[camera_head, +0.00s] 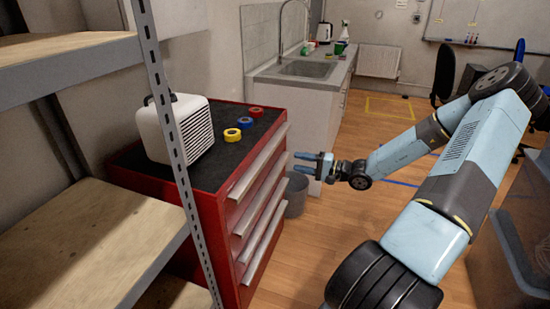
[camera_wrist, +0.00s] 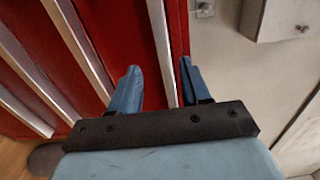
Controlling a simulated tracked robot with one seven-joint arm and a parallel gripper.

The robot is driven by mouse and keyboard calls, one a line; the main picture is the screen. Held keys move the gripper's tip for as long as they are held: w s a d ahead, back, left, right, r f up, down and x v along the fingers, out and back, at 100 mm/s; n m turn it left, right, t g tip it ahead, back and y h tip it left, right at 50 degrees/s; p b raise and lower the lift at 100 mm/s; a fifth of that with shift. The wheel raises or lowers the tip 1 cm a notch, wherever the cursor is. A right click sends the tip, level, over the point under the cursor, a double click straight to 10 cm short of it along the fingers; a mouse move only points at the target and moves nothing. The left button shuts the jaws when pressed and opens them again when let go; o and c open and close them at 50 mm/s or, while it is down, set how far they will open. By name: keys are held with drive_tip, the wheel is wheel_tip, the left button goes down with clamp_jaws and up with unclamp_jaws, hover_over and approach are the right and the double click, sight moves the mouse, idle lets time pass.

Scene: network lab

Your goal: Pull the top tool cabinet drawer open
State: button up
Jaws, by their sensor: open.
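The red tool cabinet (camera_head: 207,215) stands left of centre in the head view, its drawer fronts facing right. The top drawer's long silver handle (camera_head: 258,162) runs along the upper edge, and the drawer looks shut. My gripper (camera_head: 302,163) is open and empty, just right of the far part of the drawer fronts. In the wrist view, the top handle (camera_wrist: 157,25) passes between the two fingers of my gripper (camera_wrist: 159,67). The gap in depth between fingertips and handle cannot be told.
A white heater-like box (camera_head: 176,128) and several tape rolls (camera_head: 245,122) sit on the cabinet's black top. A metal shelf (camera_head: 100,235) stands at near left. A grey bin (camera_head: 297,195) and sink counter (camera_head: 300,85) are beyond. Floor right of the drawers is clear.

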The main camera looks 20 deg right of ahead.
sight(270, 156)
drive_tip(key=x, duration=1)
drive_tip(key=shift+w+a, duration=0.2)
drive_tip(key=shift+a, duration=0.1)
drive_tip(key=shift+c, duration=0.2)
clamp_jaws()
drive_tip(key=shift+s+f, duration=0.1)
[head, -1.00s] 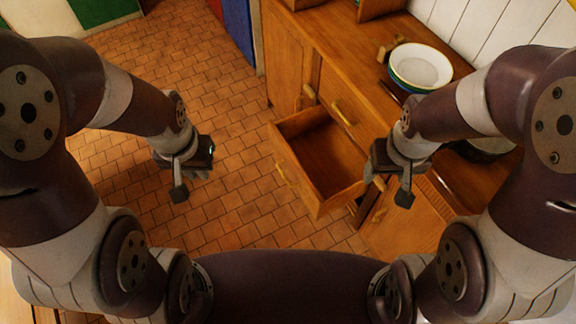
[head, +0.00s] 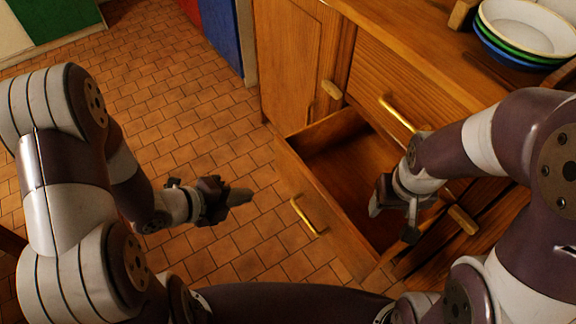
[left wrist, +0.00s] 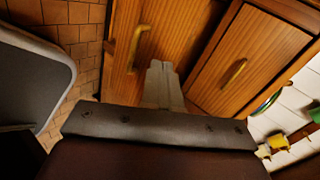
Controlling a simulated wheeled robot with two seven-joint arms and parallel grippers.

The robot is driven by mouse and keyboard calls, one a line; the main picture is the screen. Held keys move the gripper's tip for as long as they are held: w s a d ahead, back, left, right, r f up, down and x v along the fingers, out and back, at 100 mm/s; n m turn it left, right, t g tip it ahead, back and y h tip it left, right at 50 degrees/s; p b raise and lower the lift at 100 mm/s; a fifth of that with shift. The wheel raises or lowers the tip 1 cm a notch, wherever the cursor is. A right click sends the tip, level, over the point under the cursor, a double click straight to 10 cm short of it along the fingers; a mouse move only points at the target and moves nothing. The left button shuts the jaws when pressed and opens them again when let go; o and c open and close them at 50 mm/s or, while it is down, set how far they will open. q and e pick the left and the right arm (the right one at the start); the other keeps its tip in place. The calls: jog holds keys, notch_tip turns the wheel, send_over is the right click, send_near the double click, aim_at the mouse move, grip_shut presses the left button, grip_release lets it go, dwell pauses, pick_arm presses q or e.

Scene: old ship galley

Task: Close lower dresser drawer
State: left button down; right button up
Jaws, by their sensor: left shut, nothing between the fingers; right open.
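The lower dresser drawer (head: 318,212) is pulled out of the wooden dresser and looks empty inside. Its front carries a brass handle (head: 306,217). My left gripper (head: 240,197) is shut and empty over the floor, to the left of the drawer front and apart from it. In the left wrist view its shut fingers (left wrist: 161,85) point toward wooden fronts with brass handles. My right gripper (head: 392,212) is open and hangs over the right part of the open drawer; whether it touches the drawer is unclear.
An upper drawer with a brass handle (head: 398,114) is shut above the open one. Stacked bowls (head: 525,35) stand on the dresser top. A cupboard door (head: 291,62) is shut at the left. The tiled floor (head: 190,105) left of the drawer is clear.

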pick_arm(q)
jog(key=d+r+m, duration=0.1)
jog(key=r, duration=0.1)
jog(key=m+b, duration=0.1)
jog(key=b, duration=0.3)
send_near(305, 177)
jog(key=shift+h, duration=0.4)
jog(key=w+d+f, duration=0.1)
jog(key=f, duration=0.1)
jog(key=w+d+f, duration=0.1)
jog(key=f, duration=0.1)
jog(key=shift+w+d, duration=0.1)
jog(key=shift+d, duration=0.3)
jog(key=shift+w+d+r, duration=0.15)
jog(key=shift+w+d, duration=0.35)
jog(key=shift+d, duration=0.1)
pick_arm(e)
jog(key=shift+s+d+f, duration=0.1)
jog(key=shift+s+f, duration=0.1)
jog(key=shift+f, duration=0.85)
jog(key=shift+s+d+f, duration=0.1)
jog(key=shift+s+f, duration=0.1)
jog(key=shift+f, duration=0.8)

* SHORT EXERCISE
From the records above, give again only the part that opens with the line containing "State: button up" and closes with the line containing "Controlling a simulated wheeled". Keep both ends but drop the pictures.

* SOLUTION TO THE EXERCISE
State: button up
Jaws, by their sensor: open.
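The red tool cabinet (camera_head: 207,215) stands left of centre in the head view, its drawer fronts facing right. The top drawer's long silver handle (camera_head: 258,162) runs along the upper edge, and the drawer looks shut. My gripper (camera_head: 302,163) is open and empty, just right of the far part of the drawer fronts. In the wrist view, the top handle (camera_wrist: 157,25) passes between the two fingers of my gripper (camera_wrist: 159,67). The gap in depth between fingertips and handle cannot be told.
A white heater-like box (camera_head: 176,128) and several tape rolls (camera_head: 245,122) sit on the cabinet's black top. A metal shelf (camera_head: 100,235) stands at near left. A grey bin (camera_head: 297,195) and sink counter (camera_head: 300,85) are beyond. Floor right of the drawers is clear.

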The main camera looks 20 deg right of ahead.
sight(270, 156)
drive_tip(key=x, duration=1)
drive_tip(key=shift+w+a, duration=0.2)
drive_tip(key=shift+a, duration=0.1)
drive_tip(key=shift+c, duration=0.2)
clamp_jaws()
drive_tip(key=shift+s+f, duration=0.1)
[head, -1.00s] 
[head, +0.00s] 
[left wrist, +0.00s] 
Controlling a simulated wheeled robot with two seven-joint arms and parallel grippers.

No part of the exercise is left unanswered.